**WRITTEN TASK**
Repeat all of the material below exactly as written, images excluded.
= = = = = = =
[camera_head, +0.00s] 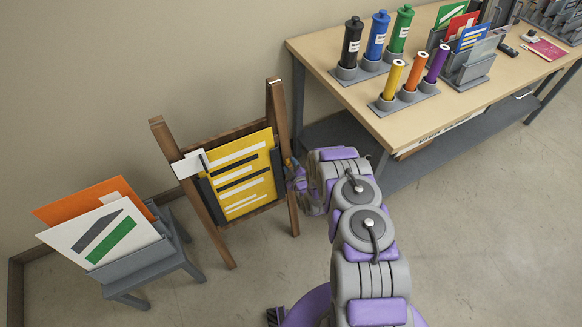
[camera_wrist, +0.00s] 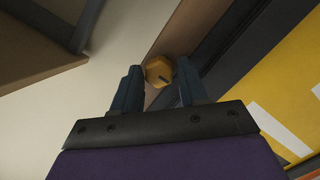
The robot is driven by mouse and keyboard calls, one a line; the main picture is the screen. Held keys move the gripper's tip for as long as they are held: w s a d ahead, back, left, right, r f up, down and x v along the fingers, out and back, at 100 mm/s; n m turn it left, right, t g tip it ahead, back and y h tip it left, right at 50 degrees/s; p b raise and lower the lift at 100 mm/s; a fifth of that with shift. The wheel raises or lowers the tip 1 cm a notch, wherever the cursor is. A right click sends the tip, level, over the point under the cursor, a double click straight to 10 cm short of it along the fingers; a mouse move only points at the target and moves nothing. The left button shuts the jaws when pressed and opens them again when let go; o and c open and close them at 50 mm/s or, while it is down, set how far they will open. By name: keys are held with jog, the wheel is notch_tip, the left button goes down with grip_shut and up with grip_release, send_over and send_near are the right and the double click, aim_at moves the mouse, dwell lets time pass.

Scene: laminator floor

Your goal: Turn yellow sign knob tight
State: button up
= = = = = = =
**RESULT FOR THIS EXERCISE**
[camera_head, +0.00s] 
[camera_wrist, +0.00s] 
The robot is driven by mouse and keyboard calls, one a line; the main picture is the screen. Held keys move the gripper's tip for as long as they are held: w s a d ahead, back, left, right, r f up, down and x v along the fingers, out and back, at 100 mm/s; n m turn it left, right, t g tip it ahead, back and y h tip it left, right at 50 degrees/s; p b raise and lower the lift at 100 mm/s; a fifth of that with shift. The wheel raises or lowers the tip 1 cm a notch, wherever the cursor is. A right click sends the tip, level, over the point under the cursor, a double click straight to 10 cm short of it along the fingers; a mouse move only points at the target and moves nothing. The left button shuts the jaws when pressed and opens them again when let go; o and c open and close them at 50 mm/s or, while it is down, set how far they will open. By name: keys are held with jog, the wheel is notch_tip, the left button goes down with grip_shut and up with grip_release, send_over and send_near are the right and the double click, aim_at moves the mouse, dwell lets time pass.

Scene: laminator floor

Your goal: Turn yellow sign knob tight
State: button up

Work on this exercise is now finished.